When a node joins, the Finger Tables (FT) across the network do not update instantly. They become stale (outdated).

Here is exactly how Chord handles that "backwards" handoff and how the tables eventually catch up.

The "Handoff"

If Node A has a stale Finger Table and wants to look up a key that should now belong to the New Node, it will likely send the request to the Successor (the node that used to own that key).

  • The Check: When the Successor receives the request, it checks its Predecessor pointer.
  • The Redirection: Because of the Stabilization process, the Successor already knows its new predecessor is the New Node.
  • The Result: The Successor realizes, "Wait, this key is actually behind me now (it belongs to my new predecessor),"and it forwards the request back to the New Node.

Why it doesn't break the system

The system remains correct even if the Finger Tables are wrong, as long as the Successor pointers are correct.

  • Successor Pointers = Correctness: As long as every node knows its immediate next neighbor, you can always find a key (even if it takes \(O(N)\) hops in the absolute worst-case while tables are updating).
  • Finger Tables = Performance: Finger tables are just "shortcuts." If they are outdated, the lookup might take a few extra hops, but it will still eventually arrive at the right destination by following the ring.

How the Finger Tables "Fix" Themselves

Chord nodes don't update their entire Finger Tables the moment someone joins.

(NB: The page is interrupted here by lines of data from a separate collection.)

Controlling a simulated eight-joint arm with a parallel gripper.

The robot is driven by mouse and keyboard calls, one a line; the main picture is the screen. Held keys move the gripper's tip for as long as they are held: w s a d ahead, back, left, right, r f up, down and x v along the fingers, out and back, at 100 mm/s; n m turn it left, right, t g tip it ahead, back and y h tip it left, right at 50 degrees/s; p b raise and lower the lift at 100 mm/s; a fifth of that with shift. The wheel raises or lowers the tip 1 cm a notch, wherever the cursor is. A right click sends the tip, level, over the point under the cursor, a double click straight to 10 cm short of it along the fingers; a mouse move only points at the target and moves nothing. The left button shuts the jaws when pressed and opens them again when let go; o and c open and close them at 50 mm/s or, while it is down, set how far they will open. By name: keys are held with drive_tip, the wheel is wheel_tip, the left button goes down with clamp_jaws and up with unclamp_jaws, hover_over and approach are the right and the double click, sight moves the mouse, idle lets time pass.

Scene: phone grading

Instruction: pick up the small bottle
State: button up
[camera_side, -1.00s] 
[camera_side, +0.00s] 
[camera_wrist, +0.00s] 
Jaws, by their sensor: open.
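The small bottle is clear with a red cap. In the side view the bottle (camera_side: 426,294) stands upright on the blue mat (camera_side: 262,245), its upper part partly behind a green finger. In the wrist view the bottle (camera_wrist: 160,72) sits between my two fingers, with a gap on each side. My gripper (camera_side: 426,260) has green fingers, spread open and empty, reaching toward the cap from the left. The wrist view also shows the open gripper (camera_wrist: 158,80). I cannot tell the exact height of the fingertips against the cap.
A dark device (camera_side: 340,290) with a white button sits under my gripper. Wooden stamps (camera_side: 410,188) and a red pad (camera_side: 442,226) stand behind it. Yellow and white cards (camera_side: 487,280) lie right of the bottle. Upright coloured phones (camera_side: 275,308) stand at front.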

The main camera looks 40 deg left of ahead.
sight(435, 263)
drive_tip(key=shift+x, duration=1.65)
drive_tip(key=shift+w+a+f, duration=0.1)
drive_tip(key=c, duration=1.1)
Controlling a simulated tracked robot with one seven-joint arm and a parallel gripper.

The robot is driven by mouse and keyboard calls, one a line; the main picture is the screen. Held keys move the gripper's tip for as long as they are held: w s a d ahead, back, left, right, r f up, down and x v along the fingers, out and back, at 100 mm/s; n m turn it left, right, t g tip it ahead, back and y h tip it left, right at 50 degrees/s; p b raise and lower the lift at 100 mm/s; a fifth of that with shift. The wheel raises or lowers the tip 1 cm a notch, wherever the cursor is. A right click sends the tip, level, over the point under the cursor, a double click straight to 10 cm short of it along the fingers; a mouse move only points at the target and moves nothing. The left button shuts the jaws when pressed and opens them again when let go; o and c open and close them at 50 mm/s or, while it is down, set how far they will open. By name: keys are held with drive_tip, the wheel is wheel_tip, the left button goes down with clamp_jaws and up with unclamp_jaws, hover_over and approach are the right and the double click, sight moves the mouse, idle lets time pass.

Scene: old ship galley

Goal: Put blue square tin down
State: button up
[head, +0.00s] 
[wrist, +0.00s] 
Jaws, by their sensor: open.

That would cause a massive "broadcast storm" of traffic. Instead, they use Lazy Updating:

  1. Stabilization: Nodes periodically talk to their immediate neighbors to ensure the ring is joined correctly.
  2. Fixing Fingers: Each node runs a background process that periodically picks a random entry in its Finger Table and refreshes it by performing a fresh lookup.
  3. Gradual Accuracy: Over time, the "news" of the new node ripples through the network. The Finger Tables eventually point to the New Node, and the \(O(\log N)\)efficiency is restored.